By Michael Collins: IBF super middleweight champion Carl Froch (29-2, 21 KO’s) will be taking on a soft opponent for his next fight against recent Tavoris Cloud knockout victim light heavyweight Yusaf Mack (31-4-2, 17 KO’s) in a scheduled 12 round bout on November 17th at the Capital FM Arena in Nottingham, UK. The fight doesn’t really make a lot of sense because Mack has already been knocked out by Glen Johnson in 2010, a fighter that Froch already beat in the Super Six tournament. It just looks like a mismatch.
Mack, 6’1″, will have to drop down from light heavyweight to make the fight with the 35-year-old Froch and you can imagine that Mack will be weakened from the process of making weight. It’s already a mismatch going in but when you add to that Mack having to take off weight to get down to the 168 lb limit then you’re really talking mismatch.
Froch’s promoter Eddie Hearn from Matchroom Sport did his best to try and hype Mack as an opponent, saying to Sky Sports News “He’s got nothing to lose coming here to face me and I know he’ll put it all on the line to take the title from me so I’ll be fully prepared for everything he’s got and I’ll be hitting him with all my best.”
“Nothing left to lose” sounds like code to me to mean Mack only has a puncher’s chance in this fight. In other words, this is a mismatch.
Mack can punch a little, but he has problems taking big shots as we saw in his losses to Johnson, Cloud, Librado Andrade and Alexandro Berrio. All were knockout losses for Mack. The Berrio fight was interesting in that Berrio kissed Mack on the head moments before Mack hit the canvas. I’ve never seen that before or since.
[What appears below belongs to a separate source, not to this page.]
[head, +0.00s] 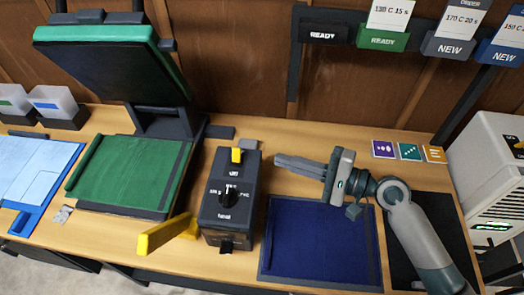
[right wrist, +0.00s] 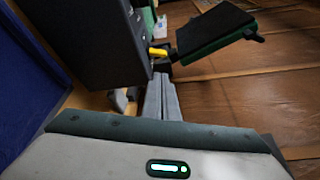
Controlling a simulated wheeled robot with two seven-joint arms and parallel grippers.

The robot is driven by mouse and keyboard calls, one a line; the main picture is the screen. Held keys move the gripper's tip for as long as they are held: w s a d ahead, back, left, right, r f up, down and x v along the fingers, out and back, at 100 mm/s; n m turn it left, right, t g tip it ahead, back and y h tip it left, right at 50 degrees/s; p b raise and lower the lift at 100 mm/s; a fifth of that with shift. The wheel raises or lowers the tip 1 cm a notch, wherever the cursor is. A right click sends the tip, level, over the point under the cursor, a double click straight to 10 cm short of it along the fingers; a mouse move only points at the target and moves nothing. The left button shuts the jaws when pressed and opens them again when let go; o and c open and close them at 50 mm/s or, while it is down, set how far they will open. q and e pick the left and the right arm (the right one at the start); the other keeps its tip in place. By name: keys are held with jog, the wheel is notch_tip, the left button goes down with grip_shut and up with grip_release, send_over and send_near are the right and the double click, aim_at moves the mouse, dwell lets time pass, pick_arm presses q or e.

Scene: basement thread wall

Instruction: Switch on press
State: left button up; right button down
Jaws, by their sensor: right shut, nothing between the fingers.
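The press (head: 115,70) stands at the left with its dark, green-edged lid tilted up over a green lower bed (head: 125,170). To its right is a dark control box (head: 230,215) with a white-marked dial (head: 229,194) and a yellow switch (head: 237,155) at its back end. The switch also shows in the right wrist view (right wrist: 158,52). My right gripper (head: 279,160) is shut and empty. It points left, just right of the switch and apart from it in the head view. My left gripper is out of view.
A dark blue mat (head: 320,240) lies right of the control box. Coloured cards (head: 409,151) lie at the back right. A white machine (head: 490,180) stands at the far right.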

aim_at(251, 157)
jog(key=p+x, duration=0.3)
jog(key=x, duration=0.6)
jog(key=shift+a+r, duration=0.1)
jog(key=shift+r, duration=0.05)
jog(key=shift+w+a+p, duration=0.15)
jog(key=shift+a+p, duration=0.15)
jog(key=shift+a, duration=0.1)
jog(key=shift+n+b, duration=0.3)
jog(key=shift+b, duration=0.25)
Froch fans feel that he has an easy title defense like this coming after having battled hard in the Super Six tournament and recently beating IBF super middleweight champion Lucian Bute last May. I don’t see it that way. I think all fighters should follow the path of someone like Floyd Mayweather Jr, who always looks for the biggest fight possible with every bout. He doesn’t take stay busy fights or title milking bouts because he’s looking out for the boxing public who pay to see his fights. That’s how all fighters should be, especially when they hold major world titles like Froch. Who wants to pay to see a mismatch?